Aynı örgütlenme bugün Türk ve Kürdün siyasal partisini birbirinden ayırmaktadır; böylece yarın devlet olarak birbirinden ayırmanın zeminin korumaktadır. Aynı örgütlenme modelinin hiçbir ilerici ve özgürlükçü mantığı yoktur. Bu modelin doğal sonucu ayn devlettir...."
Bu yazılann altında Doğu PERİNÇEK'in bu görüşlerinin yerinde olduğu belirtilmiştir.

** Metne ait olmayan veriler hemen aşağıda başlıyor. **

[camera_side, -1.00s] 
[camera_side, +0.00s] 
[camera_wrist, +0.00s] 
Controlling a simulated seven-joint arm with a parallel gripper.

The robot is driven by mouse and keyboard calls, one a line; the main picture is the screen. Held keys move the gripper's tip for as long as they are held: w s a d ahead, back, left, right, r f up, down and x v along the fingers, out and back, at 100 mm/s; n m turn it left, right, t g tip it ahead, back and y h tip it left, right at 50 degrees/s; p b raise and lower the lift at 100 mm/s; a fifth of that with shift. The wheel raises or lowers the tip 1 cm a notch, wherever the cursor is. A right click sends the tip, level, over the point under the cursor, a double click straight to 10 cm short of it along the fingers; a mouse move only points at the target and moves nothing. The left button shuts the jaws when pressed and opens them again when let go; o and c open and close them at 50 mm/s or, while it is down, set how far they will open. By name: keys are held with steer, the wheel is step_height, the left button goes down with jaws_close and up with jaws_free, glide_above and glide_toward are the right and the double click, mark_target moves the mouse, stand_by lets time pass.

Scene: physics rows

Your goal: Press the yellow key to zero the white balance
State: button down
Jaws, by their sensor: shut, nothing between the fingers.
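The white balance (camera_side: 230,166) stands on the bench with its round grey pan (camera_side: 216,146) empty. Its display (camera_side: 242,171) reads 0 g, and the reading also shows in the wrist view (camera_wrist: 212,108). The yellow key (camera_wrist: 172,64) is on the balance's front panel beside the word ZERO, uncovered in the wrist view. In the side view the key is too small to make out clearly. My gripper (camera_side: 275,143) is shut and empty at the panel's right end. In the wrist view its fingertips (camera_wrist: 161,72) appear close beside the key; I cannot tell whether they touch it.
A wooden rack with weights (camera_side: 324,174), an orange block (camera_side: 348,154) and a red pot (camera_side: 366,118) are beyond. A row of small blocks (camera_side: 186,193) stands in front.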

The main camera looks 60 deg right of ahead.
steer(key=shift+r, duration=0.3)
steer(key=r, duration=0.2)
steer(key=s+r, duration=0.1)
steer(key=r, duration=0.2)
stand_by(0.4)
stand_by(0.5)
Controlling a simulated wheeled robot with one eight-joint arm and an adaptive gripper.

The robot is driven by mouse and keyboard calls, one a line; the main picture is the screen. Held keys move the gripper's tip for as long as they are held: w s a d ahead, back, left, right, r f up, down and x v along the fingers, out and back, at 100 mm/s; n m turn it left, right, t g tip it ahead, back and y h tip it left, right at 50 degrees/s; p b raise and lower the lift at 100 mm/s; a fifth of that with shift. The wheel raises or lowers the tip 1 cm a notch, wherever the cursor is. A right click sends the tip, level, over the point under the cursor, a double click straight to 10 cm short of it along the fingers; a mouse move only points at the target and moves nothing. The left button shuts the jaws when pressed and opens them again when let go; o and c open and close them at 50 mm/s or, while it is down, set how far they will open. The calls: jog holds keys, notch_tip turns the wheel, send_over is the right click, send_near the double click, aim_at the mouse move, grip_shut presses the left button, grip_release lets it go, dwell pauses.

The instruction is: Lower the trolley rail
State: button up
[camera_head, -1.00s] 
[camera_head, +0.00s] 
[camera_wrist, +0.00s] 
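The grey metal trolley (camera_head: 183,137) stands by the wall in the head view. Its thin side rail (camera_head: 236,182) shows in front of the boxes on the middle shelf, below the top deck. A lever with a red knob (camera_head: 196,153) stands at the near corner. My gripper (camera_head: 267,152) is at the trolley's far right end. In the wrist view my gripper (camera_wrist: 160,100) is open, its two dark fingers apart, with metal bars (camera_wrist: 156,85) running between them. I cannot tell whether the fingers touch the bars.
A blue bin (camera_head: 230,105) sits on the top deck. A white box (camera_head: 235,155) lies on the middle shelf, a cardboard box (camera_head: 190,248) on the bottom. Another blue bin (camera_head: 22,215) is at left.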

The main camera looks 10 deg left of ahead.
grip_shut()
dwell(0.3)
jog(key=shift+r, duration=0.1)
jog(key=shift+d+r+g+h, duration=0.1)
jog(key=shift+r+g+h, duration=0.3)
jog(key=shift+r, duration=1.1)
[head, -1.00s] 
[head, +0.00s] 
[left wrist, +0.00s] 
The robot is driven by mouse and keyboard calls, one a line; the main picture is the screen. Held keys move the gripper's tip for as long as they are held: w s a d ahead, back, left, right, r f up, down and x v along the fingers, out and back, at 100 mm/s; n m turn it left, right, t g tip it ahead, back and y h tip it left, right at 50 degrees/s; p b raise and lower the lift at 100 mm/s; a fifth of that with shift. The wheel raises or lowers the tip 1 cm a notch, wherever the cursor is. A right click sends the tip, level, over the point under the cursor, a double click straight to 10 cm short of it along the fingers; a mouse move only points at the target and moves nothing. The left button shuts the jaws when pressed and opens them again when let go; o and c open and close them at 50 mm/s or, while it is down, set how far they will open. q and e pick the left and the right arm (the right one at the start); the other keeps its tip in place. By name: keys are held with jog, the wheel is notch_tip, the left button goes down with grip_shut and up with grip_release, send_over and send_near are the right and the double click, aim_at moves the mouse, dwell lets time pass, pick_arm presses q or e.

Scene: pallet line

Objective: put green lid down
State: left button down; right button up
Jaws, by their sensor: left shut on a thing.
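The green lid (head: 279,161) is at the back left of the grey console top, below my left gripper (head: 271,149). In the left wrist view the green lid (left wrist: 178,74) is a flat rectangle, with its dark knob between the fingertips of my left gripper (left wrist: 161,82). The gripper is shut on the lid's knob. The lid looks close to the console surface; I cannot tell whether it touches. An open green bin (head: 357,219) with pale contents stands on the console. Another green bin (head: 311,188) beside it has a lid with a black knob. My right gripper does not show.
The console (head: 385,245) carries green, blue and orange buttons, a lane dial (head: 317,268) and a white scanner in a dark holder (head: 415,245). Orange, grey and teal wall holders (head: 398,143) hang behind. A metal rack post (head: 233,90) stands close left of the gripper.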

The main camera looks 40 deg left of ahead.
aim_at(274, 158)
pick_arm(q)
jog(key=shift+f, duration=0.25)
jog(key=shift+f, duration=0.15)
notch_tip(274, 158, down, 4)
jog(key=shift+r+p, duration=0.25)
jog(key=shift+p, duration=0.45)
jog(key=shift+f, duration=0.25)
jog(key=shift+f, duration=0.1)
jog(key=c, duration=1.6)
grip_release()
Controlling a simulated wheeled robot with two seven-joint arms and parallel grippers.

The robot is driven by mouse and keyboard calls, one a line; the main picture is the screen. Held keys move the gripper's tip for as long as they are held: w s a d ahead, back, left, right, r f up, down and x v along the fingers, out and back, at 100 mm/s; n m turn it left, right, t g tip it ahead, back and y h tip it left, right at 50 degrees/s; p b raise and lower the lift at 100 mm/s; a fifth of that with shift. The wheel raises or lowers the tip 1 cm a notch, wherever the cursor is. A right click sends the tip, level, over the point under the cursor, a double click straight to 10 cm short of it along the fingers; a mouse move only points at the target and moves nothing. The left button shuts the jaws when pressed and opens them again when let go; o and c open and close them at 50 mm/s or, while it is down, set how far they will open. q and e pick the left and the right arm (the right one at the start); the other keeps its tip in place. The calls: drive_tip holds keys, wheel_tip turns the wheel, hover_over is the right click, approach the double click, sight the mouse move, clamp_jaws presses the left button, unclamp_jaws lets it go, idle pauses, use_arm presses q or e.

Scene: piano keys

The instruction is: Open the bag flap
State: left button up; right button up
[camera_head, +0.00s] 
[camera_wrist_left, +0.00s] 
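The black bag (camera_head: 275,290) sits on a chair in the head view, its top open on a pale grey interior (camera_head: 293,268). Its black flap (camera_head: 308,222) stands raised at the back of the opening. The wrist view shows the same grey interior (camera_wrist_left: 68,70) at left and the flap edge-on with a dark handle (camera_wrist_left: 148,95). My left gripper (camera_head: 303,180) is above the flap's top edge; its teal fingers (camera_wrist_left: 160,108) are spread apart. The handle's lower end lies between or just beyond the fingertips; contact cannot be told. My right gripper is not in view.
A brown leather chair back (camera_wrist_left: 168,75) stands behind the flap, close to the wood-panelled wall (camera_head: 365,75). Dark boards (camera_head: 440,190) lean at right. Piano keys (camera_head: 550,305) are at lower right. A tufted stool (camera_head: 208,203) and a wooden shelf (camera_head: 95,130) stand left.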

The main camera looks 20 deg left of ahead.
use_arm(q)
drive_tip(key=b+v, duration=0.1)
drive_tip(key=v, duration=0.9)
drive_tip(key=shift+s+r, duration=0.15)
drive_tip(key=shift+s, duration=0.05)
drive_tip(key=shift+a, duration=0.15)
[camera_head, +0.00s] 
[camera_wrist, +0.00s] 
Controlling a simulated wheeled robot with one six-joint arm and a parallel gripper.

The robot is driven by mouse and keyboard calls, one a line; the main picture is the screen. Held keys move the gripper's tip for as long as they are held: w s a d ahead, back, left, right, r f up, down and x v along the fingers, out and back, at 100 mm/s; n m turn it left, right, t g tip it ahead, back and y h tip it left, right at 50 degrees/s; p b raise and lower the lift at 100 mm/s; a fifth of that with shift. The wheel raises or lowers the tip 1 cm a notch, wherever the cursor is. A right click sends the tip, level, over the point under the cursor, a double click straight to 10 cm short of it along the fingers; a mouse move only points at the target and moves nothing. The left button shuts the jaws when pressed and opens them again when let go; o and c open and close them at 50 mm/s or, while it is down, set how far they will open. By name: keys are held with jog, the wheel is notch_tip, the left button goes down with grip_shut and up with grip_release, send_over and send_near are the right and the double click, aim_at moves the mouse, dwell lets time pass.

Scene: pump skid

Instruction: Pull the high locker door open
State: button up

"Birlikte Örgütlenme Eğilimini Güçlendiren Etkenler" başlığı altında;
Bu bölümde 4. maddede dile getirilen "Apo'nun Kemalist Devrimi, Atatürk'ü ve Türk-Kürt birliğini savunan açıklamaları halk içinde olumlu etkide bulundu." savu ve görüşünün gerçekle hiç örtüşmediği belirtilmiştir.
Öcalan'm yakalanışı ve güvenlik güçleri karşısındaki tavrının görüntülü bir biçimde kamuoyuna yansıması ile birlikte ortaya garip bir "paradoks" çıktığı, o tarihten itibaren de Abdullah ÖCALAN'm hiçbir sözünün öneminin ve etkisinin kalmadığı, bu ve benzer söylemlerin Abdullah ÖCALAN'm bir lider olarak kullanılmasında direnç göstermeyi amaçladığı belirtilmiştir.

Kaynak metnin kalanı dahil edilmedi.